Siyaset‘Türkiye Batı’dan uzaklaşmıyor’

‘Türkiye Batı’dan uzaklaşmıyor’

23.07.2019 - 07:50 | Son Güncellenme:

Cumhurbaşkanlığı Başdanışmanı İbrahim Kalın, ABD merkezli Bloomberg haber sitesinde “Hayır, Türkiye Batı’yı terk etmedi” başlıklı bir makale kaleme aldı.

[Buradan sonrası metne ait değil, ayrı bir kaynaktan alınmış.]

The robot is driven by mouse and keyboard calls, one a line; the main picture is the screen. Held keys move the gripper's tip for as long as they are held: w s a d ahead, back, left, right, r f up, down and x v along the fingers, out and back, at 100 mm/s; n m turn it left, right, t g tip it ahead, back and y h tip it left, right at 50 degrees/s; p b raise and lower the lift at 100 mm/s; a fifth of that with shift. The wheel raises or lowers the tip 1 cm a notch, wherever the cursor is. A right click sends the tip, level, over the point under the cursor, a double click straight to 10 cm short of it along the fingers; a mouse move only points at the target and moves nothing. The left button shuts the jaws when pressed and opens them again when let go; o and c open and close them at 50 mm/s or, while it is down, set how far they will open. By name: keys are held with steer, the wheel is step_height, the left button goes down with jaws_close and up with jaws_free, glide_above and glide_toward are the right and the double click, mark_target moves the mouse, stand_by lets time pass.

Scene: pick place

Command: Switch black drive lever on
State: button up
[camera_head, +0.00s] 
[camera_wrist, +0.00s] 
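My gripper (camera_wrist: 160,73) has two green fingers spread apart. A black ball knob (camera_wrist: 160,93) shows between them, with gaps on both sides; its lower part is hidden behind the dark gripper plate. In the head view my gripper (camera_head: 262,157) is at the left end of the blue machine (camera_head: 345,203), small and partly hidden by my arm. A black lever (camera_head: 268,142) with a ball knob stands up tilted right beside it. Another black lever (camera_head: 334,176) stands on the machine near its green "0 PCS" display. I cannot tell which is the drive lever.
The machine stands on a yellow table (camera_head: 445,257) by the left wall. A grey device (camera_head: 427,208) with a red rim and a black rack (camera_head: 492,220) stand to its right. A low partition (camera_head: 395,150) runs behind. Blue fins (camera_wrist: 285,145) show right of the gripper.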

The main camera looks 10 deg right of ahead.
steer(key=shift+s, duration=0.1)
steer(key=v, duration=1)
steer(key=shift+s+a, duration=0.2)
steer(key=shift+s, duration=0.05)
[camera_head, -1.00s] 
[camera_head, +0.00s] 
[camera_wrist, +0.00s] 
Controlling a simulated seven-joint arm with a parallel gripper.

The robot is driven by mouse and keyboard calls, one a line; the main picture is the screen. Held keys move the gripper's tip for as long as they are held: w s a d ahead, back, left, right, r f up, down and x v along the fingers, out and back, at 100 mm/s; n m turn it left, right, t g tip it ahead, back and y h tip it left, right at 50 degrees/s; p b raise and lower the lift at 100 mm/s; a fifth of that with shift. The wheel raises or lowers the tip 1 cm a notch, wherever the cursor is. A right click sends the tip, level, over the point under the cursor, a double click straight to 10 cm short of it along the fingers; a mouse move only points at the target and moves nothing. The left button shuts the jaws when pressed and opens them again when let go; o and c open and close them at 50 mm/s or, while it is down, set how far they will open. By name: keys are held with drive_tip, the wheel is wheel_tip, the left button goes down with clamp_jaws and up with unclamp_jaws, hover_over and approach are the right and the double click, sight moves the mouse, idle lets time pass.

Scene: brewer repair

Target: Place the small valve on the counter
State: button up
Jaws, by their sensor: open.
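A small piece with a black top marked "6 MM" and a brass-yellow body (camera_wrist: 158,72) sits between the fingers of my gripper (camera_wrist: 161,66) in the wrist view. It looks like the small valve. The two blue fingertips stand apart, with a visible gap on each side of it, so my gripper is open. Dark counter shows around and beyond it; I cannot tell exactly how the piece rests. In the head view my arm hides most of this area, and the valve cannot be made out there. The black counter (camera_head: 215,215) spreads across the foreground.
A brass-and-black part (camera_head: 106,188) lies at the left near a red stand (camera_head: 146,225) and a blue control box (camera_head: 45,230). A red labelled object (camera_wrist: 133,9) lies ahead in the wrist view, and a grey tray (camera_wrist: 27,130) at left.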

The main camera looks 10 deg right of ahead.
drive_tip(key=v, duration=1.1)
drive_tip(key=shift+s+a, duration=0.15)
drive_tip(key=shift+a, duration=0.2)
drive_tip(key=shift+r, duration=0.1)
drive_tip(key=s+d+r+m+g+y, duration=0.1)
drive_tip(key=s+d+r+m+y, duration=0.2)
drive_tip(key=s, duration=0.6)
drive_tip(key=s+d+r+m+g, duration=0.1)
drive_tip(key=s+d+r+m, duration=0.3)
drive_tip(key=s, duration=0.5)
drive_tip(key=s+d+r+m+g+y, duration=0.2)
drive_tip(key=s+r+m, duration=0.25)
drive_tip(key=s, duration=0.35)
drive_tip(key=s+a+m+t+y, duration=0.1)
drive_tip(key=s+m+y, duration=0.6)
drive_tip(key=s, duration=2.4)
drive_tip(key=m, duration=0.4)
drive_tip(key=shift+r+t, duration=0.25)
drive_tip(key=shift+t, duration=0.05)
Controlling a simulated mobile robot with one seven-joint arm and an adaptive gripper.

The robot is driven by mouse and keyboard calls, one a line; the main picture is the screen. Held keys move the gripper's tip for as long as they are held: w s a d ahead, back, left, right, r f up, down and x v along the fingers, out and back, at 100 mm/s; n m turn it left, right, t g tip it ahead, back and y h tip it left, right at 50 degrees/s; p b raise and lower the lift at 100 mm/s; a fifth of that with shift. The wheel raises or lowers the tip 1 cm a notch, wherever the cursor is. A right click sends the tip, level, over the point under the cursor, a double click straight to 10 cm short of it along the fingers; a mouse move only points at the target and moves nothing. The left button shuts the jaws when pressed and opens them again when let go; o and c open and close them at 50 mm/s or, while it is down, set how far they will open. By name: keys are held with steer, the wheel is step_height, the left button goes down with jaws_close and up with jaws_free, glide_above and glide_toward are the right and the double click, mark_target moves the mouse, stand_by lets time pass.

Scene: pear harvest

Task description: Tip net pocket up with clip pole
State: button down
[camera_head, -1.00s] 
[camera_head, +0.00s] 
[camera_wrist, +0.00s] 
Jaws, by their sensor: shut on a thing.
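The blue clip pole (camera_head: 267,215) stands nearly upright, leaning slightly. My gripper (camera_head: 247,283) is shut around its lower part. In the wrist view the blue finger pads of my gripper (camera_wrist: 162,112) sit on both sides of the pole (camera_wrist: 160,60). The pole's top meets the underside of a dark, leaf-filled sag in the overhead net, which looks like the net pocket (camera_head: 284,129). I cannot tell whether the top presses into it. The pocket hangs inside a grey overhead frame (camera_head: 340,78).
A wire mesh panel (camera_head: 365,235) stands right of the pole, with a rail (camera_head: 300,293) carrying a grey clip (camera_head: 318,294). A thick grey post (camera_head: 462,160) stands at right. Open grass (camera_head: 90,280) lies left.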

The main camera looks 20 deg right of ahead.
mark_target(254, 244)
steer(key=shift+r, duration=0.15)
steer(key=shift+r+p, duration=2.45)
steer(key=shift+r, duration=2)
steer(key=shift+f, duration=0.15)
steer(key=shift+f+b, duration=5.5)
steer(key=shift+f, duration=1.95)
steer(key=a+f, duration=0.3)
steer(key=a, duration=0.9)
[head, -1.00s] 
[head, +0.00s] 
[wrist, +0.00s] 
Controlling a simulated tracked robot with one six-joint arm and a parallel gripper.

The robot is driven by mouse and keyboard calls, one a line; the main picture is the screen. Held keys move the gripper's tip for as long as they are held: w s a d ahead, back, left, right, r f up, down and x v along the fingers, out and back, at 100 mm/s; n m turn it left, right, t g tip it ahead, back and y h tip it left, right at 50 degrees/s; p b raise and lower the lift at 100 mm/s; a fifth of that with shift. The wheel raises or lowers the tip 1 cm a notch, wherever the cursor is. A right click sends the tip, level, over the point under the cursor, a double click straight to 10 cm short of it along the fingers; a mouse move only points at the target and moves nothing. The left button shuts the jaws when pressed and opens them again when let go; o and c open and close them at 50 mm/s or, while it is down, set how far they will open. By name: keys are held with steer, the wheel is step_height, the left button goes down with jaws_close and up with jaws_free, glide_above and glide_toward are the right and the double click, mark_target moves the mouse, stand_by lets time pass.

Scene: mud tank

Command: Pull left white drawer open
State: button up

‘Türkiye Batı’dan uzaklaşmıyor’

Kalın, son zamanlardaki “Türkiye’yi dışlanmış bir ülke olarak resmetme eğilimi”nin büyük ölçüde iki ana meseleden kaynaklandığını belirterek, şöyle devam etti: “Bunlardan ilki, ABD ile krize yol açan Rus S-400 hava savunma sistemini temin etme kararı. İkincisi, Türkiye’nin Doğu Akdeniz’de AB ile kriz yaşanmasına yol açan arama ve sondaj çalışmalarına devam etme kararı. Ancak bunların tek başına sorunun kaynağı olduğunu düşünmek hata olur. Aciliyet kesp eden bu krizin daha geniş bir perspektifte ele alınması gerekiyor. İttifak kurmak tekelcilik yapmak değildir. Bazı üyelerin kendi ajandalarını diğerlerine dayatma özgürlüğüne sahip olduğu anlamına gelmez. NATO, bütün üyelerinin güvenlik endişelerini ciddiye almadığı sürece düzgün bir şekilde işleyemez. Ve Türkiye bunun istisnası değildir. Türkiye’nin Batı’dan uzaklaşıp uzaklaşmadığı tartışması yerine sorulması gereken asıl soru Türkiye’nin meşru güvenlik endişelerinin neden sistematik bir tavırla göz ardı edildiğidir. Ve bu endişeleri sıralarsak uzun bir liste ile karşılaşırız. Türkiye’nin PKK terör örgütü ile kırk yılı aşkın mücadelesi devam ederken bu konuda müttefiklerinin desteği yetersiz ve tutarsız kalmaktadır. 251 şehit verdiğimiz ve 2000’den fazla insanımızın yaralandığı 15 Temmuz 2016’daki darbe girişiminden sonra Türkiye, FETÖ’ye karşı mücadelesinde daha da az anlayış ve destek görmüştür. Bundan daha da vahim olanı Türkiye, Suriye savaşından dolayı tehdit altındayken Obama yönetiminin 2015 yılında Patriotları Türkiye’den geri çekme kararıdır. Türkiye’nin son iki yıl içindeki Patriot satın alma çabaları sonuç vermemiştir. Bu durumda Rus hava savunma sistemi bir tercih değil, Türkiye için bir zorunluluk haline gelmiştir. Türkiye, Batı’dan veya dünyanın herhangi bir yerinden uzaklaşmıyor. Aksine dış politika seçeneklerini genişletip çeşitlendiriyor.”